■ **Task details**
Retype all of the listing exactly, passing over any picture you find.

■ **Provided material**
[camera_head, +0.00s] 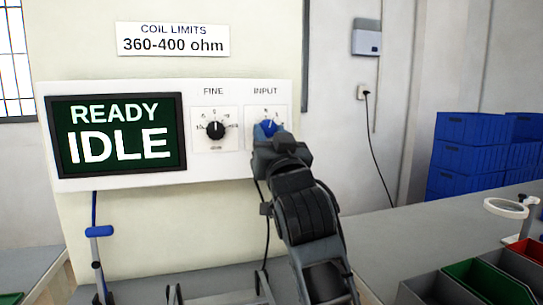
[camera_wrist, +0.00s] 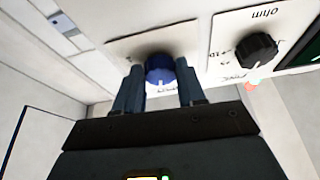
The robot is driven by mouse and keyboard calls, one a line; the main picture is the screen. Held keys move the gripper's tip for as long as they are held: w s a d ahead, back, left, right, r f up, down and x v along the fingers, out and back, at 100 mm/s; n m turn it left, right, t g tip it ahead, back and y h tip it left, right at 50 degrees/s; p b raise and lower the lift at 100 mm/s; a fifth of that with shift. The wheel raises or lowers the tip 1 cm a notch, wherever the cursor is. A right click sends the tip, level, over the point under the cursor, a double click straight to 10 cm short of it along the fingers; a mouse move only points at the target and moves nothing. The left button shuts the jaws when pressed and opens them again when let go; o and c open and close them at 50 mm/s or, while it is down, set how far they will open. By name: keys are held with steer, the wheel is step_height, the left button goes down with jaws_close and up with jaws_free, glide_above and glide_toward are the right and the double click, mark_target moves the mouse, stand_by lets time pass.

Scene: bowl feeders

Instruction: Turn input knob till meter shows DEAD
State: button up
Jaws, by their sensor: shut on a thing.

■ **Written reply**
[camera_head, +0.00s] 
[camera_wrist, +0.00s] 
The robot is driven by mouse and keyboard calls, one a line; the main picture is the screen. Held keys move the gripper's tip for as long as they are held: w s a d ahead, back, left, right, r f up, down and x v along the fingers, out and back, at 100 mm/s; n m turn it left, right, t g tip it ahead, back and y h tip it left, right at 50 degrees/s; p b raise and lower the lift at 100 mm/s; a fifth of that with shift. The wheel raises or lowers the tip 1 cm a notch, wherever the cursor is. A right click sends the tip, level, over the point under the cursor, a double click straight to 10 cm short of it along the fingers; a mouse move only points at the target and moves nothing. The left button shuts the jaws when pressed and opens them again when let go; o and c open and close them at 50 mm/s or, while it is down, set how far they will open. By name: keys are held with steer, the wheel is step_height, the left button goes down with jaws_close and up with jaws_free, glide_above and glide_toward are the right and the double click, mark_target moves the mouse, stand_by lets time pass.

Scene: bowl feeders

Instruction: Turn input knob till meter shows DEAD
State: button up
Jaws, by their sensor: shut on a thing.

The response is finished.